Author

Topic: Parsing the DAO hack - some comments (Read 508 times)

sr. member
Activity: 336
Merit: 265
June 18, 2016, 12:33:53 PM
#5
a) The terms and conditions of the particular smart contract supersedes hundreds of years of US legal contract law, not! Directly or indirectly, this has been fudded all over the internet. 100% of the legal consensus is that  in the US, US contract law is the guiding agent. Who has jurisdiction is another matter, but in whatever jurisdiction, that jurisdiction's legal system is the controlling entity. You are not waving away the US court system with words written in magic pixie dust on a piece of paper.

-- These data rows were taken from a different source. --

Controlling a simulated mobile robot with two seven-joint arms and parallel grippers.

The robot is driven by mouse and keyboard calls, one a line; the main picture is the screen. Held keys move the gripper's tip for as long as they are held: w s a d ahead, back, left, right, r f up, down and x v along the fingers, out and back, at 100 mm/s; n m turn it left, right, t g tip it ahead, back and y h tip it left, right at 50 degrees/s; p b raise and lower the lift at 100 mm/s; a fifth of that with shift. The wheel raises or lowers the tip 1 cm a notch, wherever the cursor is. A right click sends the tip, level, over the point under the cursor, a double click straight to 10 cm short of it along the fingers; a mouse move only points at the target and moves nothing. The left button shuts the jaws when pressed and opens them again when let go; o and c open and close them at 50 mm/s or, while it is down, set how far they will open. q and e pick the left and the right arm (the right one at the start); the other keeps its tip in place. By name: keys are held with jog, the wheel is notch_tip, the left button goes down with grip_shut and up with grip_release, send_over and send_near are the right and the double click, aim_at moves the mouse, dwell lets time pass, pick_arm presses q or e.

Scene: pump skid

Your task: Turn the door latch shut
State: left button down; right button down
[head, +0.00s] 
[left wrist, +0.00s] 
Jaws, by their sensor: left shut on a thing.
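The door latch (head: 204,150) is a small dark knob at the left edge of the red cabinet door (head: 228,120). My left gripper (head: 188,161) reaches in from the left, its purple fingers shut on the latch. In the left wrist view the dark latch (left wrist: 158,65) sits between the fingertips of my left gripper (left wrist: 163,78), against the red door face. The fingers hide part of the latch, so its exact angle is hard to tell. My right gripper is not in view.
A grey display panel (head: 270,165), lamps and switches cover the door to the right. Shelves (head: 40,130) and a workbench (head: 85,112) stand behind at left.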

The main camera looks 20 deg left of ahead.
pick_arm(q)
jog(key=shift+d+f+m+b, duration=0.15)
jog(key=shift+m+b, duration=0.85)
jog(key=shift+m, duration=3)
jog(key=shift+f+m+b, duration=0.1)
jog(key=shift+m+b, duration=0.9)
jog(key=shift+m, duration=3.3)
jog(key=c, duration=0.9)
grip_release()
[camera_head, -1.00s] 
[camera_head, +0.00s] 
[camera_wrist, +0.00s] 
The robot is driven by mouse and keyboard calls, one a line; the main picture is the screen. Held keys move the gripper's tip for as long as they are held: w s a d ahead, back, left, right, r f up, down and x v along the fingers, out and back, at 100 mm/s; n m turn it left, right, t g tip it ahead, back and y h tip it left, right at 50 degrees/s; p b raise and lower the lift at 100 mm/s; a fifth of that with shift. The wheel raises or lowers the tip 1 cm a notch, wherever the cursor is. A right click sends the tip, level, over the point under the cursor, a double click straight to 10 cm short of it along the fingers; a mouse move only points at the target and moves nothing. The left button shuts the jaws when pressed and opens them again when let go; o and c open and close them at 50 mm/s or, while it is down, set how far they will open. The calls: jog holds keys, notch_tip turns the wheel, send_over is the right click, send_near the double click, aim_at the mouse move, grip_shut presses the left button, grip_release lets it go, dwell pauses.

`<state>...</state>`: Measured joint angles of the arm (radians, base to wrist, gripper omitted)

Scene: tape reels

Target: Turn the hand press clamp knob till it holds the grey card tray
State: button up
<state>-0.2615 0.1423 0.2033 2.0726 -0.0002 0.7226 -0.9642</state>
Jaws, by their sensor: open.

b) It''s clear that the Ethereum foundation immediately needs to consult with legal experts in the areas of contract law and security and exchange law in order to clarify in their talks what exactly they can and cannot claim/promise. CEO's never say anything for public attribution without clearing it with legal.

Absolutely!

Why do they fail if they fork?

Seems to me the fanboys who buy anything that sounds good, don't really care about whether it is decentralized, because we were writing for months in the Ethereum Paradox thread that Casper would be moving it towards centralization. They only believe what they want to believe.

So why would recovering the funds for the fanboys be worse than not from the perspective of sustaining Ethereum?

They can state that the rules weren't well elucidated and that in the future, all users must understand that contracts are not warranted to perform as advertised.

Tual has potentially a big problem if they didn't do adequate disclosure. This can end up in lawsuits and he can end up prosecuted under securities regulations. If they did make very clear and conspicuous disclosure about risks, then they definitely shouldn't fork because no one will ever again know what the rules are (as they will be open to change at-will).

All about fungibility and centralization. It sucks, and I don't think anyone could honestly argue that the attacker deserves the coins, but intervening would be disastrous to the long term prospects of ETH. There's plenty of precedent to suggest that intervention like this would be a death sentence. The "fanboys" wouldn't care, but as far as long term adoption and all that goes, you're really shooting yourself in the foot. Those in it for the quick money are no doubt pissed off, but anyone in it for the long haul should be staunchly against a fork.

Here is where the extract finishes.